The three buildings were an integral part of the civil rights movement, according to an NPS press release. Each courthouse belongs to the Fifth Circuit, which had jurisdiction in six Southeastern states and shaped the movement.
The new historic landmarks are the John Minor Wisdom U.S. Court of Appeals building in New Orleans, Atlanta’s Elbert Parr Tuttle U.S. Court of Appeals building and Montgomery’s Frank M. Johnson, Jr. Federal Building and U.S. Courthouse.
The Johnson building saw a 1956 ruling in the Montgomery bus boycott case and also was home to school desegregation rulings in the 1960s, according to NPS. The Atlanta courthouse was the site of a landmark desegregation decision in 1966’s U.S. vs. Jefferson ruling, while the New Orleans building also presided over desegregation rulings as well as early voting rights judgments.

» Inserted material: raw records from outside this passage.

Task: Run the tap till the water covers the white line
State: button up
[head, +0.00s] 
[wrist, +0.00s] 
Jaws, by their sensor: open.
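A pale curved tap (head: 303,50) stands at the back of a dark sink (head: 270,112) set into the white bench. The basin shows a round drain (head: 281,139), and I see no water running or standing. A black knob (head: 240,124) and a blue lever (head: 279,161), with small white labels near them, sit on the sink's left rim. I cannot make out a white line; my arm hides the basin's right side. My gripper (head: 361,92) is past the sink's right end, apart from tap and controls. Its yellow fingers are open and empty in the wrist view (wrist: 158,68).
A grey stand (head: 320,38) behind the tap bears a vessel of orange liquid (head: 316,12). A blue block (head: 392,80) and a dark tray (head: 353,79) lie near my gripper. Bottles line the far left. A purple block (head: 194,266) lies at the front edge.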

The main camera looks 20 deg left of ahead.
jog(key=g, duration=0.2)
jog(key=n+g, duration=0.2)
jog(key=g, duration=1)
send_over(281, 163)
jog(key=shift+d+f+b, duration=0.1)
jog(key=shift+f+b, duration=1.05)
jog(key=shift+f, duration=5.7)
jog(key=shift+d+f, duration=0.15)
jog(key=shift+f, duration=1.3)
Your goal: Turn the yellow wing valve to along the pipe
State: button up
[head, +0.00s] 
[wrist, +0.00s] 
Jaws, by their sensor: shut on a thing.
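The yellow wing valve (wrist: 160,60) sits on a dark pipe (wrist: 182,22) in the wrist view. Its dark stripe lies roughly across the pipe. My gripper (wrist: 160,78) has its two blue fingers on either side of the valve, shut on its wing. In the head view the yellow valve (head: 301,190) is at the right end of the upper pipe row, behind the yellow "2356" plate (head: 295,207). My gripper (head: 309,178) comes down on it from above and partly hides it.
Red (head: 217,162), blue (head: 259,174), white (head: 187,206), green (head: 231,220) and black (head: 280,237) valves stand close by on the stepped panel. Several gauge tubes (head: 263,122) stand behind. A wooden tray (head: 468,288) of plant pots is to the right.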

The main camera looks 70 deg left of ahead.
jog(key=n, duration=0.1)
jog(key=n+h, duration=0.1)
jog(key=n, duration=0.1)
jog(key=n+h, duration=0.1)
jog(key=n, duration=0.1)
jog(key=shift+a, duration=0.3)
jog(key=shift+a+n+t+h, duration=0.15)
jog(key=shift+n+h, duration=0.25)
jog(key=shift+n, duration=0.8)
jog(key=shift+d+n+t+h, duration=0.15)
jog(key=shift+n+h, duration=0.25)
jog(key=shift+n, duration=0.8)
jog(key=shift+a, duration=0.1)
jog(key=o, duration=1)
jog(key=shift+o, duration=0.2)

“In an era of significant resistance to racial equality, these monumental rulings defined civil rights laws, formed the basis of congressional civil rights legislation, and pioneered judicial reform,” NPS Director Jonathan Jarvis said in a statement. “These decisions are relevant to the study of Civil War to civil rights as well as modern conversations regarding civil rights, diversity, and inclusiveness.”
Norman Dong, U.S. General Services Administration public buildings services commissioner, said the three buildings represent important change in the country’s history.
“The historic Fifth Circuit courthouses stand at the cornerstone of change that revolutionized our country. The National Historic Landmark designation provides a unique platform from which these buildings and their sacred stories will inspire the American people for generations to come,” Dong said.